A este respeito lembro as palavras de Dinis, o Areopagita, (membro do Areópago) :
“Rejeitem todos os conhecimentos para receberem “o Conhecimento”.

Ou citando, mais próximo de nós, Pessoa:
“ Desaprender tudo para tudo aprender”.
É esvaziando o Copo que se prepara o Co(r)po para receber o delicioso néctar.
Avançando ainda na leitura em “TUDO É DE TODOS” , diria que João poderia ter conhecido os Essénios.
-Os Essénios nunca juravam em cima de nada, porque o seu “sim” e o seu “não” eram tão bons e muito melhores que um juramento.-

No silêncio das horas nocturnas, quando os sentidos corpóreos estão fechados (nas grades do sono, ou por outra arte maior), é então que outros sentidos se ampliam.
João adivinha, sabe por esta Arte da Memória, que  “Deus” emana-se em milhões de seres e universos e está em todas as coisas.

Interrogo-me:
Mas, João, personagem principal do livro, está no Céu ou está na Terra?
Como disse Píndaro:
“No Céu, saber é olhar. Na Terra, saber é recordar”.
João olha e recorda. “A Unidade é a sua Origem. O regresso à Unidade é a sua Senda.
O Cérebro mostra o Caminho de Regresso.

O Coração é a chave para cada etapa.

Em “TUDO É DE TODOS” é lançada, no decorrer da obra, a primeira pedra do Templo da Filosofia- o Silêncio. (**)

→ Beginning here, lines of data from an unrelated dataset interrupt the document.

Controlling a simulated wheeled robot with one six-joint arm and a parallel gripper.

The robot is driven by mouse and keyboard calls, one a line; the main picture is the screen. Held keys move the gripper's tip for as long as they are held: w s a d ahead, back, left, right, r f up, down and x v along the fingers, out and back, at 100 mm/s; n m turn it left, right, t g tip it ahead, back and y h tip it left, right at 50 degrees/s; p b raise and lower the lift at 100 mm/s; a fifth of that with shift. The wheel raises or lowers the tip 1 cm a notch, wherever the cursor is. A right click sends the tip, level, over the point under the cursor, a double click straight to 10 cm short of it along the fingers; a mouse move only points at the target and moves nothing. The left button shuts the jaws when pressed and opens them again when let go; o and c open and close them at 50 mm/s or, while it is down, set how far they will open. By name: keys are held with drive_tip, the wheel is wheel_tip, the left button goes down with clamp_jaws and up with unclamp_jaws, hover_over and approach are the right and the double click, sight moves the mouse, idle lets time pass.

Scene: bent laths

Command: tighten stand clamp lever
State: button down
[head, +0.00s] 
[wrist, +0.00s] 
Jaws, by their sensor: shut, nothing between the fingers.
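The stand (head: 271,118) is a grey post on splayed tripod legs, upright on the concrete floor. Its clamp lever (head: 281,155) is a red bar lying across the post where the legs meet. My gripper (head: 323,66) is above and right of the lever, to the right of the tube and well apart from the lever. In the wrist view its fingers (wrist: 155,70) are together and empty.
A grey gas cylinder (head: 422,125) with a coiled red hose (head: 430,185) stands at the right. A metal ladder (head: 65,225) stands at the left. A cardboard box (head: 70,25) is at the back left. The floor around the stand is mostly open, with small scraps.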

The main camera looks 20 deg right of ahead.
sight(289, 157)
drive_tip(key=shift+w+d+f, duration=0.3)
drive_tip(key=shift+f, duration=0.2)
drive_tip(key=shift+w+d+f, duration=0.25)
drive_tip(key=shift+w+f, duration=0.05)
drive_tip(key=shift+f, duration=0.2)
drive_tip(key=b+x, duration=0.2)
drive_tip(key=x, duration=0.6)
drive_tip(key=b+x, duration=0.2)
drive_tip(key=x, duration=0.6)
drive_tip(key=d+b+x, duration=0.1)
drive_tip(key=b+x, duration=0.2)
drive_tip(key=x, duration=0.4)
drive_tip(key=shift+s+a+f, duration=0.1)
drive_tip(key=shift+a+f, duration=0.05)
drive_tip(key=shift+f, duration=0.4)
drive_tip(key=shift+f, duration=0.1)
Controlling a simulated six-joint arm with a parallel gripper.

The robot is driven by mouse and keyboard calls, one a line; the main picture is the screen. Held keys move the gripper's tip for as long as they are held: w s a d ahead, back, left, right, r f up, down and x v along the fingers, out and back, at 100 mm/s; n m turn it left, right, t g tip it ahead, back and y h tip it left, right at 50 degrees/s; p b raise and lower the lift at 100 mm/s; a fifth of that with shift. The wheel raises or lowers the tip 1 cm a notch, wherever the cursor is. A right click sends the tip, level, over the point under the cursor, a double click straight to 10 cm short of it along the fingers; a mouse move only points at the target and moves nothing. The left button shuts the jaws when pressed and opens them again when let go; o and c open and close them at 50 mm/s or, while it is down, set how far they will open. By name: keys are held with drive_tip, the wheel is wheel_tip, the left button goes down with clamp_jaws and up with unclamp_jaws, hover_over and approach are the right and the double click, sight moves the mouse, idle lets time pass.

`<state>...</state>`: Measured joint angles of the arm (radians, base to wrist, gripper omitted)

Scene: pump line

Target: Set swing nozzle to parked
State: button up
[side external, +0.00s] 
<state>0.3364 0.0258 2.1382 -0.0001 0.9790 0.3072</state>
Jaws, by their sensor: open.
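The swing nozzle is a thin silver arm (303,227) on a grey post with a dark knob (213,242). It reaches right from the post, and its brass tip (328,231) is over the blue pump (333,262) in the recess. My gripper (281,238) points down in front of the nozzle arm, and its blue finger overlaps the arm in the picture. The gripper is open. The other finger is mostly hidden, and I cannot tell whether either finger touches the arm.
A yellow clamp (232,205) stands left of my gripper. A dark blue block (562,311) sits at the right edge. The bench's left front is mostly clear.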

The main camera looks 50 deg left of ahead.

E João avança na senda. É desta Sabedoria que João nos fala sob o dígito da humildade.
Neste livro não há muitos diálogos (a dois), mas o diálogo dá-se entre iguais e diferentes, nunca entre antagónicos.(***)
É portanto uma tarefa criativa.

E o significado assim compartilhado, assim criado, é o “cimento” que mantém as pessoas unidas.

João tem um segredo: “Tudo é de todos”.
É que somos seres espirituais fazendo uma experiência humana.
O “eu” espiritual no ser humano é omnisciente e tem todos os conhecimentos inatos em si, ao passo que o “eu” pessoal é escravo da memória física.
É que tudo é distinto sem ser separado.
Um livro da Arte do Amor.

Pois que cada qual vivencie as letras que estão nessa Memória como a excelsa Arte. (****)


(#) Recordando um trecho de “Ísis sem véu” de H. Blavatsky :
“Ao despertar para a consciência externa, de um pesado e profundo sono, sem sonhos e ininterrupto, os homens podem às vezes não se lembrar de nada. Mas as impressões das cenas e das paisagens que o corpo astral viu em suas peregrinações estão ainda ali, embora latentes sob a pressão da matéria”.
“Elas podem ser acordadas a qualquer momento, durante os lampejos da memória interna do homem, havendo um intercâmbio de energias entre os universos visíveis e invisíveis.”

(*) Sabemos que para os muçulmanos de todo o mundo, o local mais sagrado da terra é um Santuário Quadrado, coberto de preto, chamado Caaba, que fica no centro do pátio da mesquita (al-Haram) em Meca.
Consta que (na tradição islâmica) Abraão e Ismael construíram a Caaba como uma cópia da casa de Deus no céu.
Consta ainda que essa pedra foi dada a Adão, depois da sua expulsão do Paraíso, para que obtivesse “perdão” dos seus pecados.
Diz-se ainda que a pedra era originariamente branca, mas ao absorver os pecados de milhões de peregrinos ficou preta.
(Agora, rachada em pedaços, a pedra negra é protegida por uma estrutura de prata.) –

(**) Hemingway afirmou:
“São precisos dois anos para aprender a falar e sessenta para aprender a calar”

(***) Neste livro não há muitos diálogos (a dois) , e o dialogo dá-se entre iguais e diferentes, nunca entre antagónicos – Moacir Gadotti
Diálogo vem da palavra grega dialogos.
Logos significa “a palavra”, ou melhor, “o significado da palavra”.
E dia significa – através de, não significando dois ou duplo.
Um diálogo pode-se dar com um qualquer número de pessoas, não apenas entre duas.
Até mesmo uma pessoa sozinha, pode ter um sentido de diálogo consigo mesma se o espírito do diálogo estiver presente.
Portanto, a palavra vai fluindo entre nós e através de nós.
Isto torna possível um fluir de significado para todo os dialogantes.
Desse fluir surge uma compreensão nova.
Trata-se de algo que não estava presente quando se começou.
É uma tarefa criativa. E o significado assim compartilhado, assim criado, é o “cimento” que mantém as pessoas unidas.

(****) “O Amor mata o que éramos, a fim de que surja o que não éramos.
O Amor é para nós como a morte”, Carl Jung.